SUPPLIED DATA:
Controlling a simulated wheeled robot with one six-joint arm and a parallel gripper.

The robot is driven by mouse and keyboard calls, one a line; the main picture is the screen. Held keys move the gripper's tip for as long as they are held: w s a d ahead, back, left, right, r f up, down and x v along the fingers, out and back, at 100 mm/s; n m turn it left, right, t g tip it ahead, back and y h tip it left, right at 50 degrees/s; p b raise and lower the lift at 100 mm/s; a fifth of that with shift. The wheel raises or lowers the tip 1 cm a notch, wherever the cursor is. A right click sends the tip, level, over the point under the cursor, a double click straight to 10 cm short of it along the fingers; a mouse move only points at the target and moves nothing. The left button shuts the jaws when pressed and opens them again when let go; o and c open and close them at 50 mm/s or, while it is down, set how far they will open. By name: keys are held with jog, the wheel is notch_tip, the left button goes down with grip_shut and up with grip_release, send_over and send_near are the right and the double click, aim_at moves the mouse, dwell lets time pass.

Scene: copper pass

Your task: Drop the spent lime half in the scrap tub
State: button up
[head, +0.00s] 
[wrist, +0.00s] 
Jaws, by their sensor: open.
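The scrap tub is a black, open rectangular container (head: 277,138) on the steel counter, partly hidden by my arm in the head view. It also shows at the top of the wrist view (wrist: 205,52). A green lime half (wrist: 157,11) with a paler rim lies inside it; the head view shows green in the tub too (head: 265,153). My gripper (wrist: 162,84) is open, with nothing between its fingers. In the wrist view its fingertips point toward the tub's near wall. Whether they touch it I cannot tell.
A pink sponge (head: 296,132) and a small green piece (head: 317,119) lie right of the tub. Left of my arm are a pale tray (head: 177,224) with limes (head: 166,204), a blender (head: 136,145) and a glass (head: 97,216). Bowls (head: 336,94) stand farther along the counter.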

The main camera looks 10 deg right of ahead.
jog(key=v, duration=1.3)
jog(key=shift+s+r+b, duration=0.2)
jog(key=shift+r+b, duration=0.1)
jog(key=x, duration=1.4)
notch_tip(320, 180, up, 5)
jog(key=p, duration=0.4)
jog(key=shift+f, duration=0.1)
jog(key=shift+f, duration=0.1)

OBJECTIVE: Copy out exactly the lines from the line with "[wrist, +0.00s]" to the end of the listing, including both of those lines, and give nothing else.

FULL RESPONSE:
[wrist, +0.00s] 
Jaws, by their sensor: open.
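The scrap tub is a black, open rectangular container (head: 277,138) on the steel counter, partly hidden by my arm in the head view. It also shows at the top of the wrist view (wrist: 205,52). A green lime half (wrist: 157,11) with a paler rim lies inside it; the head view shows green in the tub too (head: 265,153). My gripper (wrist: 162,84) is open, with nothing between its fingers. In the wrist view its fingertips point toward the tub's near wall. Whether they touch it I cannot tell.
A pink sponge (head: 296,132) and a small green piece (head: 317,119) lie right of the tub. Left of my arm are a pale tray (head: 177,224) with limes (head: 166,204), a blender (head: 136,145) and a glass (head: 97,216). Bowls (head: 336,94) stand farther along the counter.

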The main camera looks 10 deg right of ahead.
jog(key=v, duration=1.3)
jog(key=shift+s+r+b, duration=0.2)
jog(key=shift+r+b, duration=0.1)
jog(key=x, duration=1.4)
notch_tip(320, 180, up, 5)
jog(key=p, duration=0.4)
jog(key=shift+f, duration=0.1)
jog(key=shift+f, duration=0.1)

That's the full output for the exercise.